Etant donné que Google "extrait, enregistre et organise" les dites données, il est "responsable du traitement" et dépend donc du droit européen qui impose d'offrir un droit d'accès aux données ainsi collectées, pour peu qu'elles concernent le plaignant.
La CJUE ajoute que Google est particulièrement responsable du fait de "l’effet de l’ingérence dans les droits de la personne (qui) se trouve démultiplié en raison du rôle important que jouent Internet et les moteurs de recherche dans la société moderne, ces derniers conférant un caractère ubiquitaire aux informations contenues dans les listes de résultats".
De son côté, Google se retranche derrière le sacro-saint droit à l'information. Une notion hautement délicate à encadrer et à définir. En ce sens, la cour estime que donc les demandes de retrait doivent être examinées au cas par cas. Ainsi, si le plaignant demande le retrait d'informations personnelles ayant trait à la vie publique, on pense à des élus condamnés par exemple, la requête pourra être rejetée.
Pour les observateurs, cette décision de la CJUE constitue une surprise. En effet, elle va à l’encontre de l’avis de l’avocat général qui avait considéré que Google n’était pas responsable des données personnelles indexées dans son moteur, annulant de fait les demandes de droit à l'oubli.
Rappelons que le droit à l’oubli numérique est défini de la manière suivante par la Commission européenne dans son projet de règlement :
« Toute personne devrait avoir le droit de faire rectifier des données à caractère personnel la concernant, et disposer d'un "droit à l'oubli numérique" lorsque la conservation de ces données n'est pas conforme au présent règlement.
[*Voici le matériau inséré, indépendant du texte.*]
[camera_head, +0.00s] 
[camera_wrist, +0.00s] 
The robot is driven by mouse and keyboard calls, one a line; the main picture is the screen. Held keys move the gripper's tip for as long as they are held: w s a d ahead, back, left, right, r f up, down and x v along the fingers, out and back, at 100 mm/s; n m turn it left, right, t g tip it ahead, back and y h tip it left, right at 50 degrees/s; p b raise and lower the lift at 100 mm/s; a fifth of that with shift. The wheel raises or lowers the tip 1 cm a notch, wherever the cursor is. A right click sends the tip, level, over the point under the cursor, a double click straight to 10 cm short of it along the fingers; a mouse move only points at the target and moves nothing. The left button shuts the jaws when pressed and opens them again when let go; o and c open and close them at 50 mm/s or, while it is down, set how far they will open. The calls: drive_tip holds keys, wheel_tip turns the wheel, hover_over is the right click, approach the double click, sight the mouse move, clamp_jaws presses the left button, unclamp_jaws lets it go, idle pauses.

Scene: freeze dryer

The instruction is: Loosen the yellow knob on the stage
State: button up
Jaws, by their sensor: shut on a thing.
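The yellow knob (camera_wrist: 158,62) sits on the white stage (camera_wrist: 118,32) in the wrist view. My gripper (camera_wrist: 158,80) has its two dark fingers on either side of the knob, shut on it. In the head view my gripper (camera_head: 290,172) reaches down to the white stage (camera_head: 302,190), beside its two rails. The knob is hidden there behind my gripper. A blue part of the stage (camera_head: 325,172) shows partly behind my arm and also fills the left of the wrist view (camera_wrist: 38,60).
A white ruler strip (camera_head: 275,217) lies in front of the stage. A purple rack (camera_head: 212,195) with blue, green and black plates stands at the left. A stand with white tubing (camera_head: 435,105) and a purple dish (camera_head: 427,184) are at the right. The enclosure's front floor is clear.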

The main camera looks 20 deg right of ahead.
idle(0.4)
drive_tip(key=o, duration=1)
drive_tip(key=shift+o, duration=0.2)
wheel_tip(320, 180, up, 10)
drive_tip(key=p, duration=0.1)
En particulier, les personnes concernées devraient avoir le droit d'obtenir que leurs données soient effacées et ne soient plus traitées, lorsque ces données ne sont plus nécessaires au regard des finalités pour lesquelles elles ont été recueillies ou traitées, lorsque les personnes concernées ont retiré leur consentement au traitement ou lorsqu'elles s'opposent au traitement de données à caractère personnel les concernant ou encore, lorsque le traitement de leurs données à caractère personnel n'est pas conforme au présent règlement. »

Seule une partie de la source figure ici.